A watchful eye on the self-driving tractor

A watchful eye on the self-driving tractor

Peter Christiansen (left) and Mikkel Fly Kragh have trained a computer to register hazards on a field and then send a message to the tractor about the most appropriate speed and direction. In the long term, the same method could also make driverless cars safer. Photo: Lars Kruse.

Researchers have equipped a self-driving tractor with stereo vision and artificial intelligence, so it can very accurately identify foreign objects in the field and thereby significantly increase safety.

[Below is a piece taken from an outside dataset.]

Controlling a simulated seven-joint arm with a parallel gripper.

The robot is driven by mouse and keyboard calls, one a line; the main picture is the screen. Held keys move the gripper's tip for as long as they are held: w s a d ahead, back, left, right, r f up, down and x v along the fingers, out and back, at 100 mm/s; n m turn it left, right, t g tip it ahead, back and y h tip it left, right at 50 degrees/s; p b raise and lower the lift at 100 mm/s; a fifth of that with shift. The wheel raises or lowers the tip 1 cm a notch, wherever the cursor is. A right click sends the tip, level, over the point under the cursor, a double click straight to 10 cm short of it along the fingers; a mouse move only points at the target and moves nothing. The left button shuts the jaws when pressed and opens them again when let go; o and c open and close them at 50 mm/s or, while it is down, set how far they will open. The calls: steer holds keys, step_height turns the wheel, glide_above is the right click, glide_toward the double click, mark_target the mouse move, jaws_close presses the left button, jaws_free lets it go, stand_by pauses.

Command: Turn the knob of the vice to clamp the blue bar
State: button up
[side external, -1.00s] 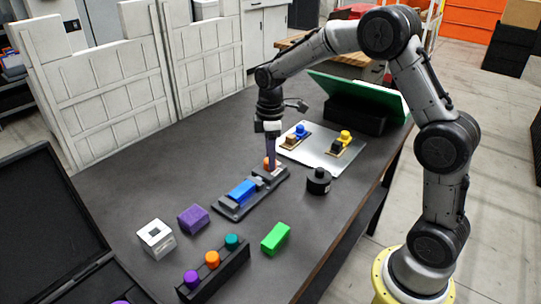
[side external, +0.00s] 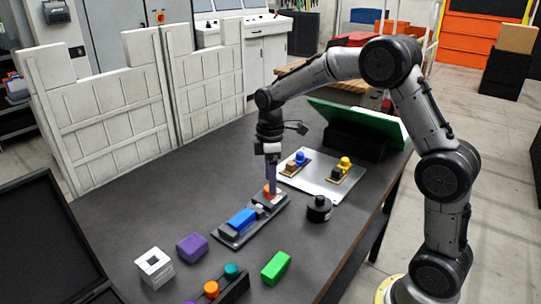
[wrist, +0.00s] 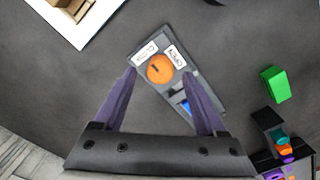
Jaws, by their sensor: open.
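The vice (side external: 226,236) is a long dark grey fixture on the table, with the blue bar (side external: 242,219) lying in it. Its round orange knob (side external: 267,190) is at the far end, partly hidden by my fingers in the side view. In the wrist view the knob (wrist: 160,68) shows a dark slot, with white labels beside it. My gripper (wrist: 159,73) is open, its purple fingers on either side of the knob with gaps showing. In the wrist view only a sliver of the blue bar (wrist: 187,107) shows behind the right finger.
A black cylinder (side external: 319,209) stands right of the vice. A metal plate (side external: 318,181) with blue and yellow knobbed pieces lies behind. Nearer are a purple block (side external: 192,247), a white cube (side external: 154,267), a green block (side external: 276,267) and a rack (side external: 236,287) of coloured pegs.

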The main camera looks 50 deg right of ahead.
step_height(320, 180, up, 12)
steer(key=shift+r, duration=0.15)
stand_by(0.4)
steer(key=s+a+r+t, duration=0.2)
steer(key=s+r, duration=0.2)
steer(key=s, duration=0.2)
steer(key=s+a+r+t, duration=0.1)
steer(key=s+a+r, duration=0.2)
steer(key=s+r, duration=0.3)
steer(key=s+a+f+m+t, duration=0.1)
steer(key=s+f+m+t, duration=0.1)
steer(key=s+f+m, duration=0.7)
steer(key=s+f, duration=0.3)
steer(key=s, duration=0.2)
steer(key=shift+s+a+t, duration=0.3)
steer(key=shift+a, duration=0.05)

At Aarhus University, farming has for a number of years been a learning lab – an ‘experimentarium’ – for specific applications of artificial intelligence. Here the researchers feed supercomputers with data, and train them to recognise patterns so they achieve a power of analysis, interpretation and judgement that can exceed the human ability to solve advanced tasks.

It is concerned with a phenomenon known as the artificial neural network, where advanced algorithms get machines and robots to learn correlations and act autonomously. This is actually a crucial step on the way to efficient farming with self-driving machines.

“Via deep convolutional neural networks, we teach the computer to analyse large amounts of visual information in the form of image data sets, so it eventually becomes capable of recognising visual characteristics such as a person, a house, a cat or a cow,” says PhD Student Peter Christiansen.

The technology has enormous potential, and the researchers can now demonstrate that the method could make driverless tractors safer than their human-controlled counterparts.

Sees 700,000 dots per second
At the experimental stage, the researchers have equipped an ordinary tractor with a stereo camera, a thermal camera, a radar and a LiDAR, and these enable it to carry out 700,000 distance measurements per second and reproduce them in a 3D representation of the surroundings.

In this way, the tractor can identify obstacles in the field and spot specific objects without human intervention.

“The machine itself now interprets visual and geometrical information from the field at a level where even a very perceptive farmer might give up,” says PhD Student Mikkel Fly Kragh.

The researchers working on the project have built further on an existing neural network with an algorithm that can differentiate between 1,000 classes of objects. They have fine-tuned this so it can also identify unspecified objects that do not belong in a field.

“When the tractor drives across the field, it identifies different objects or elements in the image. This way, it registers the normal environment such as grass, trees, sky and bushes, and it activates the neurons in our network in a particular way. The computer recognises these usual neural activations and can therefore react if the activation deviates from the known pattern,” says Peter Christiansen.

Artificial brain finds danger in the field
The tractor can thus not only see that a person is approaching, but can also see whether an unknown object turns up. This is a crucial step as regards making the technology safe,” explains Peter Christiansen.

“What’s special about our scientific work is the algorithm that can take unforeseen objects into account in the field. This could be a situation where a child playing in a snowsuit and balaclava is hidden by the crops, which would be difficult for the computer to recognise in the human category. In this case, the tractor with our system would have a chance to react to an unknown object and prevent running the child over,” he says.

The mathematical work behind the algorithm is quite complicated, and it can get the tractor to spot objects such as people in the field at a greater distance than is possible with existing safety software for autonomous vehicles.